High Fives

This was a game developed by David Galt for Cardinal Industries double fifteen domino set in 1996. This game might be considered a member of the Fives family because of the scoring, but it is also a capture game like Castle Rock, Canton or the Chinese game of Tsung Shap. The difference is that the capture is made by matching ends instead of matching totals (Canton, Tsung Shap) or enclosure (Castle Rock).

Equipment

The game uses a double fifteen domino set. It can be played by two to eight players and moves fast.

The Deal

First hands:

  • For two to four players, the first hand is five tiles.
  • For five to eight players, the first hand is four tiles.

Following hands:

  • For two to four players, the following hands are five tiles.
  • For five or six players, the following hands are four tiles.
  • For seven or eight players, the following hands are three tiles.

The rest of the tiles are put in a boneyard. A tableau of five tiles is laid face up on the table.

The Play

In his turn each player puts one tile on the tableau. If he can match the end of a tile already on the table, he captures that pair of tiles. Otherwise, his turn is over and play moves to the left. This leaves one more tile for the next player to consider.

If a previous player has left a matching pair on the table, another player can take it in his turn along with any pair that he might make. This applies only to pairs and not to longer trains. For example, given this tableau,

[0-1] [1-2] [7-7] [8-9] [10-15]

the current player could discard [7-8] and pick up the pair [7-8] [8-9] and the pair [0-1] [1-2] which was left on the table. He could also play another non-matching tile and pick the [0-1] [1-2] pair from the table. He could not discard the [2-5] and capture [0-1] [1-2] [2-5]; he would have to decide to take either the [0-1] [1-2] pair or the [1-2] [2-5] pair.

When all players have used the tiles in the first hand, another hand is dealt from the boneyard. Please notice that the size of the second and following hands changes with the number of players. The next round is lead by the same player who lead the previous round.

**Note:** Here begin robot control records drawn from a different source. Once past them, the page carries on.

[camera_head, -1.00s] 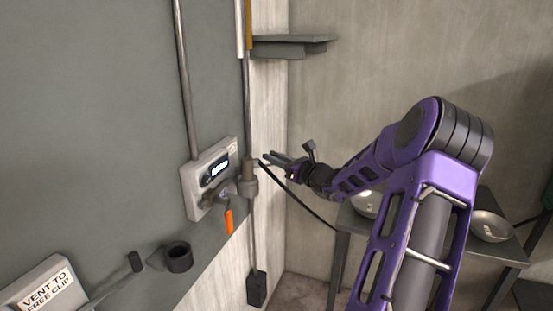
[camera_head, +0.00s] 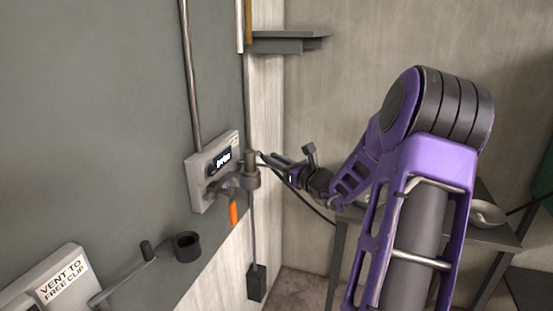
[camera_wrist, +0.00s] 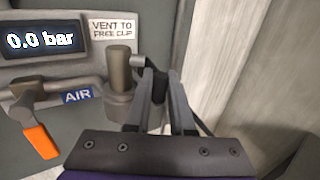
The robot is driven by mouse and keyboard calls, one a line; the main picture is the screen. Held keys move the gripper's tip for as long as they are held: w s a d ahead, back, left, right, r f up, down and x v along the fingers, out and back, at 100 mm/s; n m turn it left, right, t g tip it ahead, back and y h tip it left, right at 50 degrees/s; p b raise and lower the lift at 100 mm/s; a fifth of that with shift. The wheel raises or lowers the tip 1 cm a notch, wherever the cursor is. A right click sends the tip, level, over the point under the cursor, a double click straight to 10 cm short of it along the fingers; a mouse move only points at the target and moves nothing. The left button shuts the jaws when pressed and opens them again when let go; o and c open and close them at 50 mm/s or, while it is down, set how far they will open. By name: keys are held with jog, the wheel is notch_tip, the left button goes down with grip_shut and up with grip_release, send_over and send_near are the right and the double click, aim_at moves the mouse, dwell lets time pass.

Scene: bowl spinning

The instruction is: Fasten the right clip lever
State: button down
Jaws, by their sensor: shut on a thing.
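My gripper (camera_head: 276,163) is beside the right end of the grey gauge panel (camera_head: 205,168). In the wrist view my gripper (camera_wrist: 157,76) has its fingers close together on a dark piece that I take to be the right clip lever (camera_wrist: 160,88). The fingers hide much of it. A grey-brown upright cylinder (camera_wrist: 119,68) stands just left of the fingers; a short pale piece reaches from its top towards them. The cylinder also shows in the head view (camera_head: 251,170). Whether the lever is fastened I cannot tell.
The panel's display (camera_wrist: 40,40) reads 0.0 bar. An orange-handled lever (camera_wrist: 41,141) hangs below it, near an AIR label. A "VENT TO FREE CLIP" sign (camera_head: 62,283) and a crank (camera_head: 125,275) are at lower left. A shelf (camera_head: 288,42) sits above, and a table (camera_head: 500,242) stands at right.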

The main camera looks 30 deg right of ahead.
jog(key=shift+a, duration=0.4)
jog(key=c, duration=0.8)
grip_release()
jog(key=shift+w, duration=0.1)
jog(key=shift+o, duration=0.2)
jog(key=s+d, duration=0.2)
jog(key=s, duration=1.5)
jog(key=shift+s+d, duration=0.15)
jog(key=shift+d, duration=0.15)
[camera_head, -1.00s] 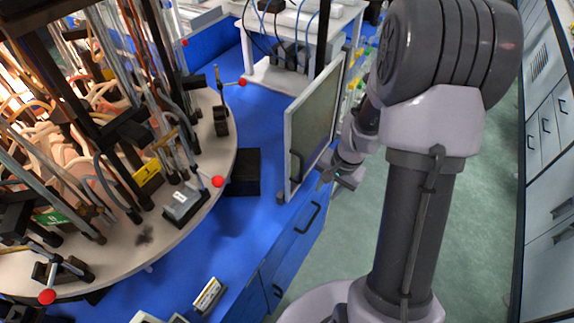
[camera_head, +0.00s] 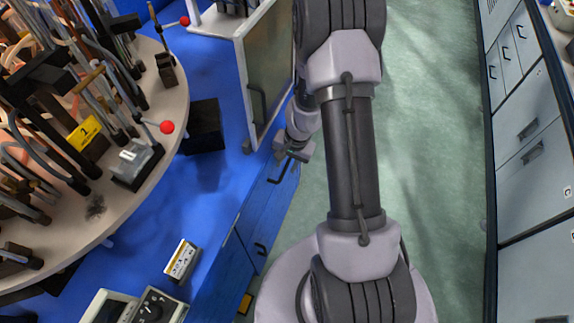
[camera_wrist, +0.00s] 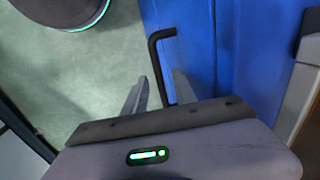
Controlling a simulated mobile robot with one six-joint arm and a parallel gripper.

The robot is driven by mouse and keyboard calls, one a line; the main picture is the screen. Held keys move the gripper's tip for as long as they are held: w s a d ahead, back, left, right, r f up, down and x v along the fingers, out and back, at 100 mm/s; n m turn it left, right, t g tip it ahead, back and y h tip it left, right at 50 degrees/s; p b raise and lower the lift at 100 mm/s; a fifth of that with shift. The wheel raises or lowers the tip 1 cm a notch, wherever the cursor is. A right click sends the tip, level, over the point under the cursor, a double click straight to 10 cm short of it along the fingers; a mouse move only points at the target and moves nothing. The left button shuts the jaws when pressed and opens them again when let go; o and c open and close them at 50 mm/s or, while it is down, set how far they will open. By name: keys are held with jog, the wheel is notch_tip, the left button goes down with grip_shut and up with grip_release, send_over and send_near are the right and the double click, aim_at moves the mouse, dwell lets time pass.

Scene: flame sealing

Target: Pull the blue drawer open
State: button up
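The blue drawer (camera_head: 262,199) is in the side of the blue bench, left of my arm in the head view, and looks closed. Its black bar handle (camera_head: 283,174) stands out from the front. My gripper (camera_head: 283,155) is at the far end of this handle. In the wrist view, the handle (camera_wrist: 156,62) runs down between the two fingers of my gripper (camera_wrist: 160,80). The fingers are apart, with a gap visible on both sides of the bar. The blue drawer front (camera_wrist: 188,50) lies to the right.
A grey-framed panel (camera_head: 268,75) stands upright on the bench close above my gripper. Another blue front with a handle (camera_head: 260,249) is nearer. Green floor (camera_head: 430,170) is clear toward the grey cabinets (camera_head: 530,150).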

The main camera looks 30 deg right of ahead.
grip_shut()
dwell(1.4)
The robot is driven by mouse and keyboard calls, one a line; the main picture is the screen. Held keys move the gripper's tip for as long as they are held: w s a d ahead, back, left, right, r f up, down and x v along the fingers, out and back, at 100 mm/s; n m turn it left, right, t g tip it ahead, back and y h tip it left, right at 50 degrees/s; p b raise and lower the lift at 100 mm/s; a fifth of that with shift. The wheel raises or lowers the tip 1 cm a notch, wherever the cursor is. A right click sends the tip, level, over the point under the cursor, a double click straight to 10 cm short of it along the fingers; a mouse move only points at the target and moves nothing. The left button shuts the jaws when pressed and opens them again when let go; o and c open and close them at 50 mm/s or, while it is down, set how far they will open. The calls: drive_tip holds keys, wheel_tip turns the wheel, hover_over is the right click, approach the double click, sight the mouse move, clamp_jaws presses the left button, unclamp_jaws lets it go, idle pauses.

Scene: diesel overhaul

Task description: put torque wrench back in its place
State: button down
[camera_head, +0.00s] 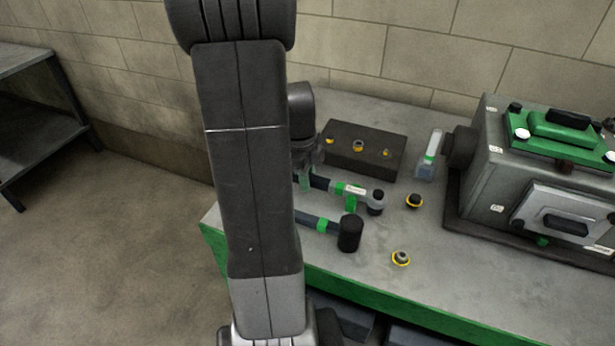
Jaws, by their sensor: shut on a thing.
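The torque wrench (347,188) has a dark handle, green bands, a pale label and a round dark-capped head at its right end. It points right over the left part of the workbench. My gripper (307,176) is shut on the handle near its left end; my arm hides much of the gripper and the handle's far end. A small green piece (351,204) shows just below the wrench. I cannot tell whether the wrench touches the bench or is held just above it.
A black-headed mallet (349,233) lies in front of the wrench. A dark block (365,152) with small brass-coloured parts stands behind it. A grey engine unit (540,180) fills the bench's right side.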

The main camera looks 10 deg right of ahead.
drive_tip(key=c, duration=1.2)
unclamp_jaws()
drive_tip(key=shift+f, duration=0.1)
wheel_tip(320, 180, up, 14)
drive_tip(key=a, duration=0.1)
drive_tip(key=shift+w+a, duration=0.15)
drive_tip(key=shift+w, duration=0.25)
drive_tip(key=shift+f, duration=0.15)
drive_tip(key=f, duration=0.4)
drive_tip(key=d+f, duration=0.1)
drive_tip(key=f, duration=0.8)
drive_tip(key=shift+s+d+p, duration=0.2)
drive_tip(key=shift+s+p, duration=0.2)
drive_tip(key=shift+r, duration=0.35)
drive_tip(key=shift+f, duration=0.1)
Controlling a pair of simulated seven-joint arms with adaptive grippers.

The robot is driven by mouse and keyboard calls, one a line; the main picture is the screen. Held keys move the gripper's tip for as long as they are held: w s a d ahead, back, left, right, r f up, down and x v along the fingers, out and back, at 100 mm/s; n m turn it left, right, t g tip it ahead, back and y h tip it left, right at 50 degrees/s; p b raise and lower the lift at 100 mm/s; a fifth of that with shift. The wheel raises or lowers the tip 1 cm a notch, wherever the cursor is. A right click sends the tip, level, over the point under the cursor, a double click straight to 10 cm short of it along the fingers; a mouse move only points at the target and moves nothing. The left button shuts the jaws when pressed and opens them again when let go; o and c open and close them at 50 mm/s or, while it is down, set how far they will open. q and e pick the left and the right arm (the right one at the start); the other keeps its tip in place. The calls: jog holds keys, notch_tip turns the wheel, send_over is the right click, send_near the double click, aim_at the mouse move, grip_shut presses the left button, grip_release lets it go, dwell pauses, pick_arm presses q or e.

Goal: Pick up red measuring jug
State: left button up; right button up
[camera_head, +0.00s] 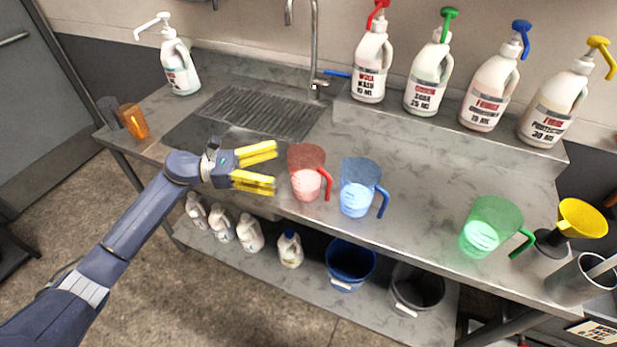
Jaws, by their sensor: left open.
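The red measuring jug (308,172) stands upright on the steel counter, with its handle on its right side. It is see-through red with pale markings. My left gripper (275,168) has yellow fingers and comes in from the left. Its fingers are open and empty, pointing at the jug, with the tips close to the jug's left side. I cannot tell if they touch it. My right gripper is not in view.
A blue jug (358,188) stands just right of the red one. A green jug (490,228) and a yellow funnel (583,219) are farther right. Pump bottles (430,77) line the raised back shelf. An orange cup (134,122) stands at the left edge. Buckets (349,264) sit below.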

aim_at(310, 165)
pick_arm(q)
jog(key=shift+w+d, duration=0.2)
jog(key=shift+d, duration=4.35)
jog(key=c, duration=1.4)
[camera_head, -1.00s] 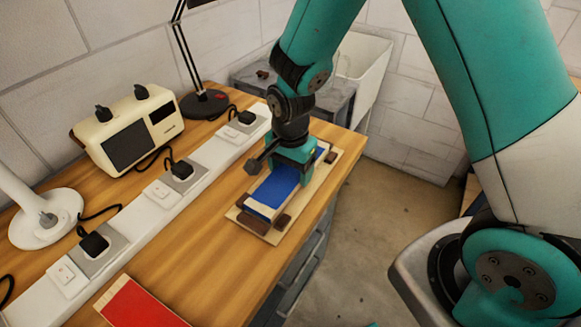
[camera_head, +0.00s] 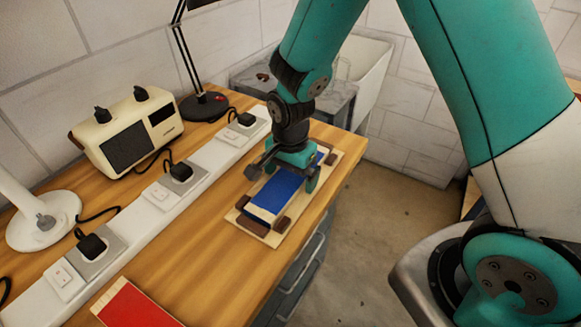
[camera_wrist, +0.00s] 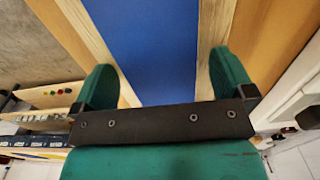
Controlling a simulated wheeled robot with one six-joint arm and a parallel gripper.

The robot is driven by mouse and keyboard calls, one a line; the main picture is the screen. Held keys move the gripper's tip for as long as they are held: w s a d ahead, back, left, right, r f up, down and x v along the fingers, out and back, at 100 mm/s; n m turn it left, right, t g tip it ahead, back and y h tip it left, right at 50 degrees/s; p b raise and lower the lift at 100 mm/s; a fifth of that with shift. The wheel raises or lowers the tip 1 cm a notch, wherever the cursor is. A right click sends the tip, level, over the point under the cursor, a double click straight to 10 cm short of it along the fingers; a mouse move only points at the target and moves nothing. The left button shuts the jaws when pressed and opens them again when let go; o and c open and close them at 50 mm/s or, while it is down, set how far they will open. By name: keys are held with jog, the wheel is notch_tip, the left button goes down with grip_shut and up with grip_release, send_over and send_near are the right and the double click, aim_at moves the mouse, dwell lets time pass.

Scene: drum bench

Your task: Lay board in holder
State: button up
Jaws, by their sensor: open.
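The blue board (camera_head: 274,195), with a pale strip at its near end, lies in the wooden holder (camera_head: 284,233), between dark brown blocks. It looks flat, though its far part is partly hidden by my gripper. My gripper (camera_head: 284,178) is over the far half of the board, pointing down, with its fingers apart. In the wrist view my gripper (camera_wrist: 165,82) is open, with one finger on each side of the blue board (camera_wrist: 160,45), and gaps show between the fingers and the board.
A red board (camera_head: 137,306) lies on the wooden bench (camera_head: 215,262) at the front left. A white socket strip (camera_head: 140,222) with black plugs runs along the bench. A cream radio (camera_head: 130,133) and a black lamp base (camera_head: 204,105) stand behind. The holder is near the bench's right edge.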

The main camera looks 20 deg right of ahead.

Any tiles left in the boneyard when the last hand is dealt are turned face up and put in the tableau. Any tiles not captured after the last hand are left in the tableau and do not count toward any player's score

  • Two to six players will have one extra tile left.
  • Seven players will have two extra tiles left.
  • Eight players will have three extra tiles left.

Scoring

There are 100 possible points in a game, but not all of them might be scored because of tiles left in the tableau after the last hand. Doubles are 1 point each, for a total of 16 possible points in doubles. Tiles whose total pips are a multiple of five are 1 point per each multiple of five. This gives a total of 84 possible points, broken down as follows:

One point tiles
[0-5] [1-4] [2-3]
Two point tiles
[0-10] [1-9] [2-8] [3-7] [4-6] [5-5]
Three point tiles
[0-15] [1-14] [2-13] [3-12] [4-11] [5-10] [6-9] [7-8]
Four point tiles
[5-15] [6-14] [7-13] [8-12] [9-11] [10-10]
Five point tiles
[10-15] [11-14] [12-13]
Six point tiles
[15-15]

Comments & Strategy

It is physically hard to see all of the scoring tiles in a pile of captures. It is a good idea to remove the scoring tiles as you make each capture and set them aside or turn them face up and the non-scoring tiles face down. Players can use small open top boxes to hold their captures, since the pile of captured tiles can get to be fairly large.

The extra tiles in the last hand can be important, since they will often make a several pairs on the tableau when they are exposed. This means the lead for that round has an improved chance for scoring.

It is hard to see all of the scoring tiles by looking at them. If you plan to play this game on a regular basis, it might be a good idea to paint the pips of the scoring tiles a different color.